The second tuner 20 serves to receive the DAB signal, to perform the searching operation including searching for the receivable radio station and the data service receiving operation including receiving the data service from the radio station. The second tuner 20 includes a front end (F/E) 22 and an A/D converter 24, as does the first tuner 10. The F/E 22 converts a broadcasting signal received via the antenna 16 into an intermediate frequency signal. The A/D converter 24 converts the intermediate frequency signal, which is an analog signal, to digital data (intermediate frequency data).
The control unit 40 controls the receiving operation of the DAB receiver as a whole and also performs the searching operation and the data service receiving operation. Accordingly, the control unit 40 includes a searching unit 42, a search result storage unit 44, an EPG processing unit 46, and an operation ratio setting unit 48. Here, components related to ordinary receiving operation, such as selection of the service (program) or display of the content of the service being received, are excluded from Fig. 1.

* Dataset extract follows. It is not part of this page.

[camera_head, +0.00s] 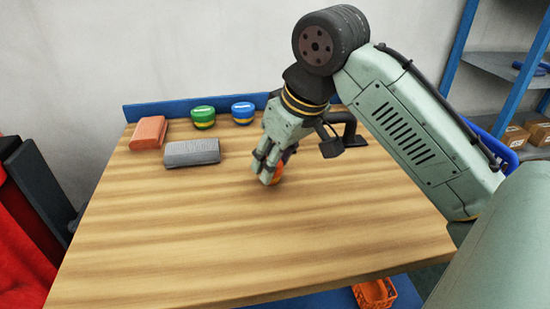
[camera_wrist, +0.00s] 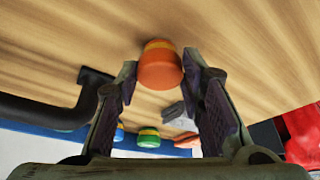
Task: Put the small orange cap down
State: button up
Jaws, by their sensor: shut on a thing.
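The small orange cap (camera_head: 277,174) is at my gripper (camera_head: 268,177) over the middle of the wooden table in the head view. My gripper is shut on it, and the fingers hide part of it. In the wrist view the orange cap (camera_wrist: 160,68) shows between the fingertips of my gripper (camera_wrist: 160,75), with a yellowish band on its far side. The cap is at or just above the tabletop; I cannot tell whether it touches.
The wooden table (camera_head: 230,240) is clear in front. Behind stand a green cap (camera_head: 203,116), a blue cap (camera_head: 243,112), a grey block (camera_head: 192,152) and an orange-red block (camera_head: 149,132). A black bent fixture (camera_head: 351,131) is right of my gripper. An orange basket (camera_head: 375,293) is below the front edge.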

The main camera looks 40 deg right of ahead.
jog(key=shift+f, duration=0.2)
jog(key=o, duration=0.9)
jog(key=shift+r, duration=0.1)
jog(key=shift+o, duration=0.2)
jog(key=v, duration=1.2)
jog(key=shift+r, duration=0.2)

The searching unit 42 sweeps a receiving frequency band in a predetermined direction, to thereby detect a plurality of ensembles contained in the receiving frequency band and generate a list of the radio stations corresponding to the respective ensembles. The search result storage unit 44 stores therein a search result (radio station list) provided from the searching unit 42. The EPG processing unit 46 reviews the content of the plurality of ensembles contained in the receiving frequency band and generates an electronic program guide (EPG) including the list of the services (programs) contained in each of the ensembles. In this embodiment, EPG data receiving operation is performed as an example of the data service receiving operation, to generate the EPG with the EPG processing unit 46 on the basis of the received EPG data.
The operation ratio setting unit 48 compares between the latest search result provided from the searching unit 42 and the search result stored in the search result storage unit 44, and increases the ratio of the searching operation and decreases the ratio of the data service receiving operation, in the case where there has been a change of the receivable radio station. In addition, the operation ratio setting unit 48 compares between the latest search result provided from the searching unit 42 and the search result stored in the search result storage unit 44, and decreases the ratio of the searching operation and increases the ratio of the data service receiving operation, in the case where there has been no change of the receivable radio station. Here, the operation ratio setting unit 48 decides whether there has been a change of the receivable radio station on the basis of the number of receivable radio stations.
An operation of the DAB receiver according to this embodiment will now be described hereunder. Fig. 3 is a flowchart showing a procedure for varying the ratio of the searching operation and the data service receiving operation according to the search result of the receivable radio station.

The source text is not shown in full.